== What the task requires ==
Give a verbatim copy of the lines below, minus the pictures.

== Dataset section ==
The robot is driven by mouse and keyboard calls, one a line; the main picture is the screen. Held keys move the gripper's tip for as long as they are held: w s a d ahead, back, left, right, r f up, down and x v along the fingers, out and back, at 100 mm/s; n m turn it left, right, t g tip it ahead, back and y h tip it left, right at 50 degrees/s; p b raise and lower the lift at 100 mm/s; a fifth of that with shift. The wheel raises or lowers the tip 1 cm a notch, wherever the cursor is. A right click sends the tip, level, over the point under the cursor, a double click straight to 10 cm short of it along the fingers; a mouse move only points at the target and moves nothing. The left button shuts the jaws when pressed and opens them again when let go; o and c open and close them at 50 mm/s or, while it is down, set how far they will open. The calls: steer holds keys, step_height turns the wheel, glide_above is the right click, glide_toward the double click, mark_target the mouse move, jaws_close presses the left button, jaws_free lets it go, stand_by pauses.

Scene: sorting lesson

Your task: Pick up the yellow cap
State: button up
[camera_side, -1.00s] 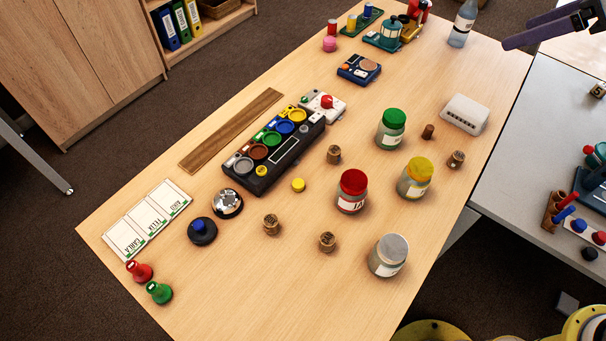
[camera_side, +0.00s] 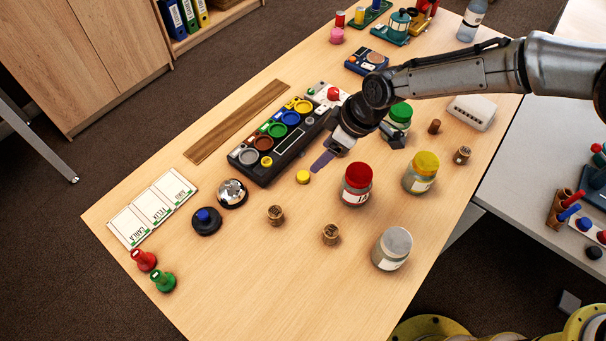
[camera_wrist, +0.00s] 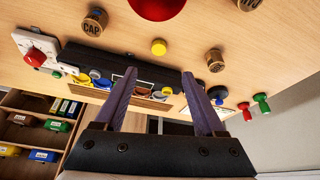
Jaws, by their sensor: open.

== Reply ==
The robot is driven by mouse and keyboard calls, one a line; the main picture is the screen. Held keys move the gripper's tip for as long as they are held: w s a d ahead, back, left, right, r f up, down and x v along the fingers, out and back, at 100 mm/s; n m turn it left, right, t g tip it ahead, back and y h tip it left, right at 50 degrees/s; p b raise and lower the lift at 100 mm/s; a fifth of that with shift. The wheel raises or lowers the tip 1 cm a notch, wherever the cursor is. A right click sends the tip, level, over the point under the cursor, a double click straight to 10 cm short of it along the fingers; a mouse move only points at the target and moves nothing. The left button shuts the jaws when pressed and opens them again when let go; o and c open and close them at 50 mm/s or, while it is down, set how far they will open. The calls: steer holds keys, step_height turns the wheel, glide_above is the right click, glide_toward the double click, mark_target the mouse move, jaws_close presses the left button, jaws_free lets it go, stand_by pauses.

Scene: sorting lesson

Your task: Pick up the yellow cap
State: button up
[camera_side, -1.00s] 
[camera_side, +0.00s] 
[camera_wrist, +0.00s] 
Jaws, by their sensor: open.

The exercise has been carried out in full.